Suspension of favourable collective agreement clauses extended
Law no.48A/2014 amends the Labour Code 2012 (Article 7). The new law prolonged, until the end of 2014, the suspension of the norms of collective agreements and of labour contracts. This applies when agreement and contracts include more favourable rules for employees on overtime payments, on rest periods or additional payments for normal working time in public holidays than those set by Labour Code 2012 (Article 269).
On May 2014 the government launched a discussion with the social partners at the Standing Commission for Social Concertation (CPCS) to try to change the framework to collective bargaining on the following issues:
- reduction of the length of collective agreements’ validity;
- suspension of collective agreements in companies in crisis;
- extending the suspension of collective agreements clauses that give more favourable conditions than those set by law for overtime payments and payment for work on public holidays.
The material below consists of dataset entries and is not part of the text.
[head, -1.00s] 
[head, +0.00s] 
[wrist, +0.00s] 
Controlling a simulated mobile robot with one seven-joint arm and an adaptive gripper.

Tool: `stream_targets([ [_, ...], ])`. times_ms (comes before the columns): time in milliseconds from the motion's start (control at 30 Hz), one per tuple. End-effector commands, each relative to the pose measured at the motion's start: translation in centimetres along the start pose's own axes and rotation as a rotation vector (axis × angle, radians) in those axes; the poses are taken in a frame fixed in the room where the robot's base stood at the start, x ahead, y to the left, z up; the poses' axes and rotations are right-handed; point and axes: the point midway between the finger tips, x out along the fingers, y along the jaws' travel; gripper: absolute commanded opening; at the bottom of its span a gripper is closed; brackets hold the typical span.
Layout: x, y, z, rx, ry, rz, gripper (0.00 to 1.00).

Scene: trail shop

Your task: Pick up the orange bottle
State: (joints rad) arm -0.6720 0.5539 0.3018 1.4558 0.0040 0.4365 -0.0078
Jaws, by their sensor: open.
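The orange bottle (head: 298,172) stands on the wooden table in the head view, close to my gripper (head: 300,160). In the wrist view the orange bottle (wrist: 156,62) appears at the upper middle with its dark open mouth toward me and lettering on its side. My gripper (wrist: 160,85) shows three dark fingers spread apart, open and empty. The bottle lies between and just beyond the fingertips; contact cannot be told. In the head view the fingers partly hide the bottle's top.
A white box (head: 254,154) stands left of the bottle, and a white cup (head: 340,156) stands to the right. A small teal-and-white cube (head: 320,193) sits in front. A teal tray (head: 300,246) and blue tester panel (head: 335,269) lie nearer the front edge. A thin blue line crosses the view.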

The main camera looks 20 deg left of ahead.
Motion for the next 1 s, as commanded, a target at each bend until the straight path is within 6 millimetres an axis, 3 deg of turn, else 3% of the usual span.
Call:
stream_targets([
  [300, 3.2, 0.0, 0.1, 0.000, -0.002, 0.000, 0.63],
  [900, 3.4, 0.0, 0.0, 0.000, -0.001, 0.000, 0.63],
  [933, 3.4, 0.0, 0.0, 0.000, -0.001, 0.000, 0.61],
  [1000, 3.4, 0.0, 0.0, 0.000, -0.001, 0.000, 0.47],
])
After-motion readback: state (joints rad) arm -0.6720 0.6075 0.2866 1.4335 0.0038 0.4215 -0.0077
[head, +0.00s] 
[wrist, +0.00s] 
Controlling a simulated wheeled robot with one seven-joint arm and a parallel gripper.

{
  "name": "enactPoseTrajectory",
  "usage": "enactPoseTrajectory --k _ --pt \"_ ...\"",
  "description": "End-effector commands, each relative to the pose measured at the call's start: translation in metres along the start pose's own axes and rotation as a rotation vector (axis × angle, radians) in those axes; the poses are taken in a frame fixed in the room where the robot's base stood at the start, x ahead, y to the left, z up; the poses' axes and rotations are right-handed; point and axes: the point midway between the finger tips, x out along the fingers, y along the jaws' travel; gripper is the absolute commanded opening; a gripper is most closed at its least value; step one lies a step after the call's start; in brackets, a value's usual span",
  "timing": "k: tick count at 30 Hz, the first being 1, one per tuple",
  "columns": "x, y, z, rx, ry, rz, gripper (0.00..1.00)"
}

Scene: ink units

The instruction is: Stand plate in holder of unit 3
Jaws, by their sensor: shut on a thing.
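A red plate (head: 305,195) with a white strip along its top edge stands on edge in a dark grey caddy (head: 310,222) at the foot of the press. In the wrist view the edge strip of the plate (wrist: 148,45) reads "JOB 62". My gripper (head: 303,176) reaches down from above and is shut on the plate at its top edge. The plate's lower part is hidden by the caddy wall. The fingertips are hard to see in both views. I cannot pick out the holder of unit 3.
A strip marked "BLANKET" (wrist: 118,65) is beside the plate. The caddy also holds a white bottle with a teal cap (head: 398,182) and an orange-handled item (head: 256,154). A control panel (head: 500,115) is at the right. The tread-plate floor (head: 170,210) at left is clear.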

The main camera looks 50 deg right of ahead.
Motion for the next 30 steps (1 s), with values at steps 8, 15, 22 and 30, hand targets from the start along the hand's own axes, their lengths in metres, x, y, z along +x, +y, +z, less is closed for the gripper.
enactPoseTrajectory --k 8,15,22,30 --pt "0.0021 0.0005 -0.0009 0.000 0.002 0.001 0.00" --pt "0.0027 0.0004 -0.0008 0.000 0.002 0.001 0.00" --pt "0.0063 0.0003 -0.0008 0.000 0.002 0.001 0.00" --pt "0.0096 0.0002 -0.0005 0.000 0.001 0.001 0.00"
The government succeeded in reaching a verbal agreement with the employer confederations and the General Workers’ Union (UGT) on the first two issues. The General Confederation of Portuguese Workers (CGTP-IN) opposed such a deal, claiming it constituted a serious attack on collective bargaining. Both CGTP and UGT considered the third measure unacceptable, but it was welcomed by the employer confederations.
The changes implemented will reduce employment protection and might have a significant impact on collective bargaining by creating pressure to revise collective agreements and perhaps pushing the parties towards concession bargaining or even eroding sector agreements.
The decision to allow companies in crisis to suspend collective agreements is at the expense of labour rights. Furthermore, the continuing suspension of collective agreements on overtime payments and work during public holidays effectively limits the autonomy of the bargaining process.